[WHAT YOU ARE ASKED TO DO]
Reproduce each line, exactly, from the one containing "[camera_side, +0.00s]" through the end of the material. Exclude pictures.

[DATA LINES]

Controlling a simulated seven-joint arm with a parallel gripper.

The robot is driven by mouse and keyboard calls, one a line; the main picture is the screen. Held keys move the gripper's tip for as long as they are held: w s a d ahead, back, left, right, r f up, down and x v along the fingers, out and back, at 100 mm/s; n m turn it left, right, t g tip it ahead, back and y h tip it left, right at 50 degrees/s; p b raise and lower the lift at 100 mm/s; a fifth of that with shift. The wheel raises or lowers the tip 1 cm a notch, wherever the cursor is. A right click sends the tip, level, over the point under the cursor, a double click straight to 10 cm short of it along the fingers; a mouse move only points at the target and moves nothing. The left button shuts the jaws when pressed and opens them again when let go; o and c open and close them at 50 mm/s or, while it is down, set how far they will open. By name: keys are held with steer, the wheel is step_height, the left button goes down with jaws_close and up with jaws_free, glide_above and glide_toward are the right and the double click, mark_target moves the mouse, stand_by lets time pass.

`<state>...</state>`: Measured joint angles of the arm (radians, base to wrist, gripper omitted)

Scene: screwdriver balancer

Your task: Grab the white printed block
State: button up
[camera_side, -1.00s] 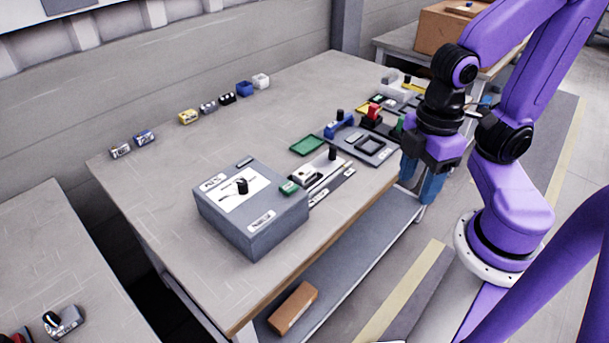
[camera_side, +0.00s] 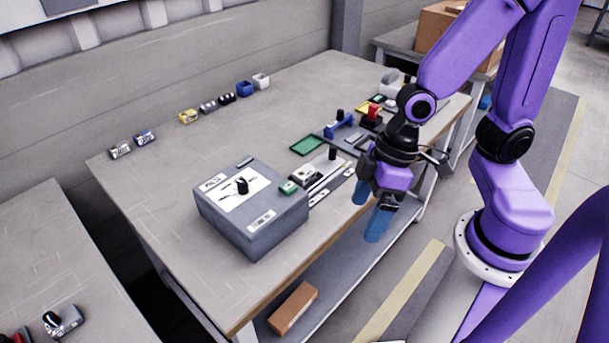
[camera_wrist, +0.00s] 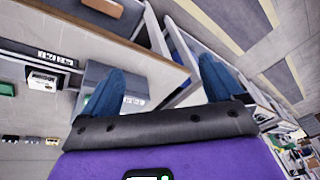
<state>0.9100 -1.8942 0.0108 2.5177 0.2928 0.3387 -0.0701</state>
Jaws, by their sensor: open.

[OUTPUT OF THE EXERCISE]
[camera_side, +0.00s] 
[camera_wrist, +0.00s] 
<state>0.9100 -1.8942 0.0108 2.5177 0.2928 0.3387 -0.0701</state>
Jaws, by their sensor: open.

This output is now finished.